Tetuán se convirtió desde finales de siglo XV en uno de los bastiones de la cultura judeo-española o judeo-castellana en el norte de África, así como otras ciudades cercanas como Tánger, Larache, Arcila o Alcazarquivir. El paso del tiempo acrecentó la comunidad judía de Tetuán convirtiéndola en una de las más prósperas e importantes de Marruecos, lamentablemente hoy desaparecida. Lo cierto es que en la actualidad la comunidad la conforman unas ocho personas de este credo religioso, según me comentó Sara Every y su marido, León, quienes hicieron de anfitriones para mostrarme la última de las joyas hebreas de la ciudad, la Sinagoga Ben Gualid, un tesoro escondido entre las callejuelas del antiguo Mellah, el tradicional barrio judío de Tetuán, junto a la Medina.

Hoy en día ya no resuenan los ecos del castellano antiguo por las estrechas calles del barrio pues no vive ahí ningún judío, ya que todos fueron vendiendo las casas durante el siglo pasado, en concreto en los años que pervivió la presencia española en Marruecos, durante el protectorado, hasta 1956. La construcción del ensanche español, la otra joya arquitectónica de la ciudad, atrajo a la comunidad que decidió residir en Tetuán aquellos años, pues el resto, acabó partiendo hacia Israel en la década de los años cincuenta, como la gran mayoría de judíos marroquíes.

Hace muchos años que llegué por primera vez a Tetuán, casi por casualidad y sin embargo, me cautivó desde un principio. Esa particular mezcla entre lo europeo y lo magrebí, lo español y lo marroquí, lo judío y lo musulmán, conforman un paisaje social, cultural y arquitectónico digno de la más cosmopolita de las ciudades. Desde entonces intento ir al menos una vez al año y no hay viaje que no me sorprenda, pues siempre descubro un nuevo tesoro oculto entre las calles de la ciudad, ya sea en el ensanche español, la medina marroquí o como en esta ocasión, el antiguo Mellah o barrio hebreo, construido a finales del siglo XVIII por ordenes del sultán Muley Sliman.

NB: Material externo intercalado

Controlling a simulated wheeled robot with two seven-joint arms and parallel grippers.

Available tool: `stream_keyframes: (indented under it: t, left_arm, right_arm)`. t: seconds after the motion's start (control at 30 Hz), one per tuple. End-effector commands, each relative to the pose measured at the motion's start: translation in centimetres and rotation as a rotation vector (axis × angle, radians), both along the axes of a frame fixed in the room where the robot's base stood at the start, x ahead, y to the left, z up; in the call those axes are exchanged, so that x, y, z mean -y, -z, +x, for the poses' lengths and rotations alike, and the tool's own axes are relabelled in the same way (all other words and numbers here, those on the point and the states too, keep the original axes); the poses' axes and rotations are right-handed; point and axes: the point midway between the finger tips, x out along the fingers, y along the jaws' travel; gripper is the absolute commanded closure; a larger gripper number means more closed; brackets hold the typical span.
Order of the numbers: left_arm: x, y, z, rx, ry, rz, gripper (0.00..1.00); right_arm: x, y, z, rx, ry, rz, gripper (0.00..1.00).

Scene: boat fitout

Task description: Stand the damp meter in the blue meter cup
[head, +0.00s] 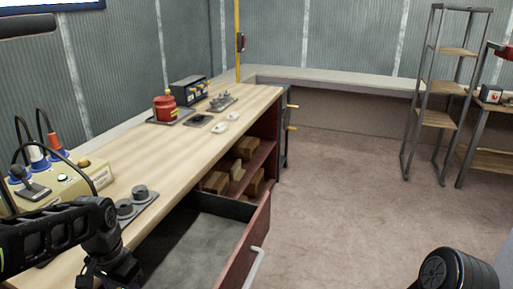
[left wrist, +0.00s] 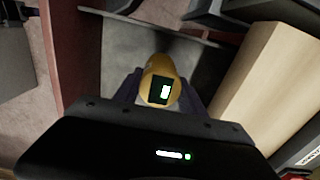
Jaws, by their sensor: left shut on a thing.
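The damp meter (left wrist: 159,88) is yellow with a dark face and a lit display. In the left wrist view it sits between the fingers of my left gripper (left wrist: 158,96), which is shut on it, above the open drawer. In the head view my left arm hangs at the lower left beside the bench; the meter cannot be made out there. Blue-based holders (head: 39,162) stand at the left end of the bench, partly behind a control box; I cannot tell which is the blue meter cup.
The drawer (head: 232,262) stands open, grey and bare inside where seen. Two grey round holders (head: 140,193) sit near the bench's front edge. The control box (head: 70,183) with a cable is at the left. A red container (head: 165,107) stands farther back.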

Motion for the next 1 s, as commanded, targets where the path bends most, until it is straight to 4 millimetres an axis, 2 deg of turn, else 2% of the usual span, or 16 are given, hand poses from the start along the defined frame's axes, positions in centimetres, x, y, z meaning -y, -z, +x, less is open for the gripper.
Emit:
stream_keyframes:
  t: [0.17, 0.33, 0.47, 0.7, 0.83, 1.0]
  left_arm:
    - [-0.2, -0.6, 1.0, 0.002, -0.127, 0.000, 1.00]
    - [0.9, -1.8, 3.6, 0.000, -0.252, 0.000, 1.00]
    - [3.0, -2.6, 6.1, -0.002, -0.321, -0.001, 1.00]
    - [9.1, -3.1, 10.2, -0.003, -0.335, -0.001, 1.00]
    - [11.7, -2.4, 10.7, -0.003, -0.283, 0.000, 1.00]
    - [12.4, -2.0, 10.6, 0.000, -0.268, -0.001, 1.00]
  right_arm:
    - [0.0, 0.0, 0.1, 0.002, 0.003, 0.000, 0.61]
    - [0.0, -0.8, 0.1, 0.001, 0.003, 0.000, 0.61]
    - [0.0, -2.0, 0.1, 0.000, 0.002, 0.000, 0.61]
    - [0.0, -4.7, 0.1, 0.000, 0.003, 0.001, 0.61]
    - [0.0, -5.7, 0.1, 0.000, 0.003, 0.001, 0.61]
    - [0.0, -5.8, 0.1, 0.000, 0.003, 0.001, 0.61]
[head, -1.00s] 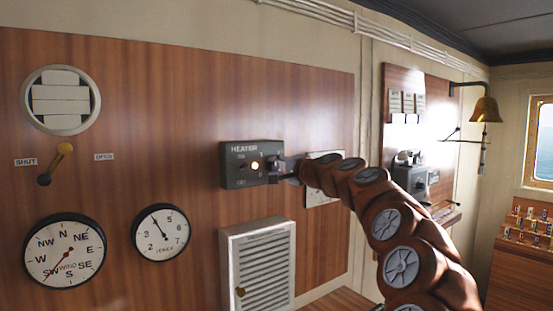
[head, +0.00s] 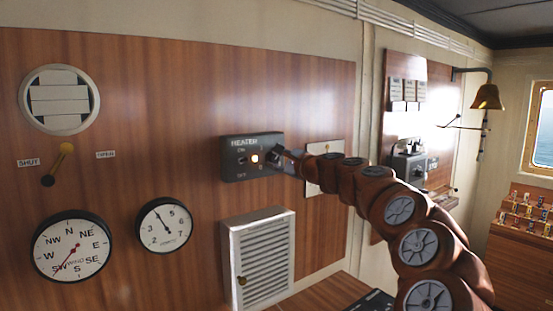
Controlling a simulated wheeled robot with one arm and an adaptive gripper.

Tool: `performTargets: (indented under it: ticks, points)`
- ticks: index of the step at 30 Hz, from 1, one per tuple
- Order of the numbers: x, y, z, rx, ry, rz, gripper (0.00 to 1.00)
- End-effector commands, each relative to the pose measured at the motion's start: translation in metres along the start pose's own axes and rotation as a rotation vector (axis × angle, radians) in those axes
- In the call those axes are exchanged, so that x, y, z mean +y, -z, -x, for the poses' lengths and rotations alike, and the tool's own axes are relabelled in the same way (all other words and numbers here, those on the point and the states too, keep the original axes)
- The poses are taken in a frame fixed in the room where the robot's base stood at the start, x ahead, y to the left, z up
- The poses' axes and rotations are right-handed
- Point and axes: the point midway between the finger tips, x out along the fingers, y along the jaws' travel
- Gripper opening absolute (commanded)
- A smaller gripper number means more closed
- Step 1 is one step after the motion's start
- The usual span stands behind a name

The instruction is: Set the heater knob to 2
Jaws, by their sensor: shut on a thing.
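The heater box (head: 232,171) is a dark grey panel on the wood wall, marked HEATER, with ON and OFF labels at its left. A small lit lamp (head: 254,159) glows near its middle. My gripper (head: 276,157) is at the right part of the box's face, shut on the heater knob. The knob is hidden behind the gripper, so its pointer and setting cannot be read. A few small scale marks show just left of the gripper, too small to read.
A pale plate (head: 318,182) is on the wall behind my arm. A white louvred cabinet (head: 260,262) juts out below the heater. Two round gauges (head: 73,246) and a lever (head: 58,163) are at the left. A brass bell (head: 487,97) hangs at the right.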

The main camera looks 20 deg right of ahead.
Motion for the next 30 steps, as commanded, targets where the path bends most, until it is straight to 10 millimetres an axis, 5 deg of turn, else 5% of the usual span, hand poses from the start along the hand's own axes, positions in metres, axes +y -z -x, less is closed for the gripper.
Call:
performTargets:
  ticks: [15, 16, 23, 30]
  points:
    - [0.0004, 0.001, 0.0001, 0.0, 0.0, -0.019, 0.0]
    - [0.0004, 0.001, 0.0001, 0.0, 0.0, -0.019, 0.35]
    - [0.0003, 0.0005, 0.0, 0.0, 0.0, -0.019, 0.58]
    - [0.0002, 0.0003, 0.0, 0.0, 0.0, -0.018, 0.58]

Desde entonces la población judía quedó casi recluida en aquel recinto hoy envejecido y en cuya entrada pudo Pedro Antonio de Alarcón escuchar aquellas palabras en castellano antiguo que dejó a más de un militar español desconcertado en 1859, al entrar en el antiguo Tetuán.

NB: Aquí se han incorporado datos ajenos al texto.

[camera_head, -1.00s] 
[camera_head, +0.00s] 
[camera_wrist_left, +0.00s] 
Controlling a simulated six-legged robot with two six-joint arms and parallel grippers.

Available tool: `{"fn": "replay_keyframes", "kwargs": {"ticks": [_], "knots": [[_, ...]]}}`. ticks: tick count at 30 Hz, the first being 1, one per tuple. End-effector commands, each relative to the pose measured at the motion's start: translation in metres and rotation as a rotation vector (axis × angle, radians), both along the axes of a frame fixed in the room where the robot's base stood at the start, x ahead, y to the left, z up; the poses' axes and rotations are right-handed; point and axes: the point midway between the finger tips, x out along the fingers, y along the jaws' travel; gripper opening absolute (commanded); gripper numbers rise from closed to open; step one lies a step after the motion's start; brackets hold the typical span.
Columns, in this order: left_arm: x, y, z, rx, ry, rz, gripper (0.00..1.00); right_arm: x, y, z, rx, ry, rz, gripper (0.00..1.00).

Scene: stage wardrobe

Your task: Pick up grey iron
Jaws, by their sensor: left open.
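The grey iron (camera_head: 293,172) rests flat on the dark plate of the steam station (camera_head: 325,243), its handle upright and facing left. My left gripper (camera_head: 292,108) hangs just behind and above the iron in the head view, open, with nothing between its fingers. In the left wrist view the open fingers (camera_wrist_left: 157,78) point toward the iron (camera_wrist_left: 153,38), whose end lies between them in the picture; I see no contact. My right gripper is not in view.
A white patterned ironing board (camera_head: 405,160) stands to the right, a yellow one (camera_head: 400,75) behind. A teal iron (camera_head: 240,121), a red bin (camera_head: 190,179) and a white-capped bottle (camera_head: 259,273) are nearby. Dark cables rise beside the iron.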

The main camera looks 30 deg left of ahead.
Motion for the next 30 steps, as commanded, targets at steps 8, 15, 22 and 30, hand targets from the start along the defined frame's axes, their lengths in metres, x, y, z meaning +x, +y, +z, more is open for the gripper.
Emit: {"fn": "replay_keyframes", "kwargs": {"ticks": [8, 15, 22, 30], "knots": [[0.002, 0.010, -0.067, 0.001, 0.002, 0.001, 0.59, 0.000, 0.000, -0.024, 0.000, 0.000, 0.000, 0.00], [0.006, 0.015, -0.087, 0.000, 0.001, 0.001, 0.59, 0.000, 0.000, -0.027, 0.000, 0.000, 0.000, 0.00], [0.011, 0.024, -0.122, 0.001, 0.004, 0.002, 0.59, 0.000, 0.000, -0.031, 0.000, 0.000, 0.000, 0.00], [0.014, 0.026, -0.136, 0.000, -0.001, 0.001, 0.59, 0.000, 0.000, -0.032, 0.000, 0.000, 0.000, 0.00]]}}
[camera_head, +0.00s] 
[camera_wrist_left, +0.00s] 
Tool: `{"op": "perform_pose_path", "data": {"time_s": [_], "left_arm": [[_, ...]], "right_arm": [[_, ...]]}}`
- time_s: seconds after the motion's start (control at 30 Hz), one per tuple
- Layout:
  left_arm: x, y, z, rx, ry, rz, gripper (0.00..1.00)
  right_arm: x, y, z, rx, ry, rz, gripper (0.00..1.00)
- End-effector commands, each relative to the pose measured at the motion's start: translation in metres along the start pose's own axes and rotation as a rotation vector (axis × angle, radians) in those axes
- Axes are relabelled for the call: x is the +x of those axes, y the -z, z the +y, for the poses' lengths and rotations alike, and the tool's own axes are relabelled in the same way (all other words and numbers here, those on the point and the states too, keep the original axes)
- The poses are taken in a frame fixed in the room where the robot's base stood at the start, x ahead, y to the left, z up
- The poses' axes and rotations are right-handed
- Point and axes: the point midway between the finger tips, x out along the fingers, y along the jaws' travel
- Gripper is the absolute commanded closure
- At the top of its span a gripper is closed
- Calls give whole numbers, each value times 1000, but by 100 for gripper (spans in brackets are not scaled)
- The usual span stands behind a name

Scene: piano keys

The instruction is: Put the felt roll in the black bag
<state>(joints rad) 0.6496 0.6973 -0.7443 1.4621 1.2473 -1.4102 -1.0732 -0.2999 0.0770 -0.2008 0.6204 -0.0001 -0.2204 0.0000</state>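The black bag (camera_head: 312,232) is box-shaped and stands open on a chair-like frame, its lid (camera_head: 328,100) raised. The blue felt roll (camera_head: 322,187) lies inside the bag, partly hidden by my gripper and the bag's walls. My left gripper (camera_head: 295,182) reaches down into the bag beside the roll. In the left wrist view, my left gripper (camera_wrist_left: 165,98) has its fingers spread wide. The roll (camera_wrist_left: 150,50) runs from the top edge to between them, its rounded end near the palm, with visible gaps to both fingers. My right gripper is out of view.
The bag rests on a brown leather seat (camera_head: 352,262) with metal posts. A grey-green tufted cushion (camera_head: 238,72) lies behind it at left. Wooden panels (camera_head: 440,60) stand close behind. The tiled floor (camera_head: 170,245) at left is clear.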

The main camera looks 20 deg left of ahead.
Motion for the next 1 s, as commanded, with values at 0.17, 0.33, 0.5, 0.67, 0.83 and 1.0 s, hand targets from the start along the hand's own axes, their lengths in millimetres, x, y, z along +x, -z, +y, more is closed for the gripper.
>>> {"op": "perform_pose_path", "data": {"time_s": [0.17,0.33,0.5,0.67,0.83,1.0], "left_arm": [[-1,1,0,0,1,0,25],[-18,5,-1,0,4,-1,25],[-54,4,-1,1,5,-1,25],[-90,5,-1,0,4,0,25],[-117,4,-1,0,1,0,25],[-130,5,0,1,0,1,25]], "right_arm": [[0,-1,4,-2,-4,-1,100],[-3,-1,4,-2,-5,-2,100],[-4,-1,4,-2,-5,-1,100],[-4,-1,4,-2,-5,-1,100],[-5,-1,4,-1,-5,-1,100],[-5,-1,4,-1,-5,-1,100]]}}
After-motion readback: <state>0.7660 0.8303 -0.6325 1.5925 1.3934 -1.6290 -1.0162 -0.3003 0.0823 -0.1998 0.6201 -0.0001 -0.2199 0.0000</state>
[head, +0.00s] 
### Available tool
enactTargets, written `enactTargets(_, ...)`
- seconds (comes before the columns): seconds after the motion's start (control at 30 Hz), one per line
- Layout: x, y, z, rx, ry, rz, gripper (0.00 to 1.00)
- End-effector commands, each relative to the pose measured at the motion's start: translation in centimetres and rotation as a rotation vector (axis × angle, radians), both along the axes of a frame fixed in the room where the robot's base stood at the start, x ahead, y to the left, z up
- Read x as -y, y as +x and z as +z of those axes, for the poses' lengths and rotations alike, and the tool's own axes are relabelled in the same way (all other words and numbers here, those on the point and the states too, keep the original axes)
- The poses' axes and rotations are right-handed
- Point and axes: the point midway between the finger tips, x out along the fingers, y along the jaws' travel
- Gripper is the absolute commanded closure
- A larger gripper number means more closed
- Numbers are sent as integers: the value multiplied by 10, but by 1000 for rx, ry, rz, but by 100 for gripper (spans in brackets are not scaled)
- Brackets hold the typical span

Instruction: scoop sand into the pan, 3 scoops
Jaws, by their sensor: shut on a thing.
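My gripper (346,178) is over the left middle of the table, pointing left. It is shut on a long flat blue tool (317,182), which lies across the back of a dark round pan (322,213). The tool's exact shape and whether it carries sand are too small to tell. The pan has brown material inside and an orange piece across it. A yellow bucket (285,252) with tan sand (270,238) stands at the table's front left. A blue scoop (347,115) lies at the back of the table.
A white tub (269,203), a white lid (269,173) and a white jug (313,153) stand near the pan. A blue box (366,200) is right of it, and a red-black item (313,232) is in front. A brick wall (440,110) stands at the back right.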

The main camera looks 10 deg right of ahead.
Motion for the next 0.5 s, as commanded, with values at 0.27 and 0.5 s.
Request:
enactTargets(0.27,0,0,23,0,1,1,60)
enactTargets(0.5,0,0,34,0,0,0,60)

En la actualidad el Mellah ya no es lo que era pues se ha convertido en una prolongación de la medina. Las tiendas y pequeños comercios se arraciman a ambos lados de las principales calles que estructuran el barrio aunque en el interior desparecen y el silencio, de nuevo, rodea al visitante al pasear por estrechos callejones sin salida, cubiertos algunos de ellos por viejas techumbres de madera. El eco de mis pasos resonaba con suavidad aquella fresca mañana del mes de noviembre. El empedrado del suelo estaba aún humedecido por el relente de la noche. Había quedado con Sara y León, un matrimonio judío que aún reside en Tetuán y que, amablemente, enseñan la única Sinagoga histórica que aún existe en la ciudad, en el viejo Mellah, la Sinagoga Ben Gualid.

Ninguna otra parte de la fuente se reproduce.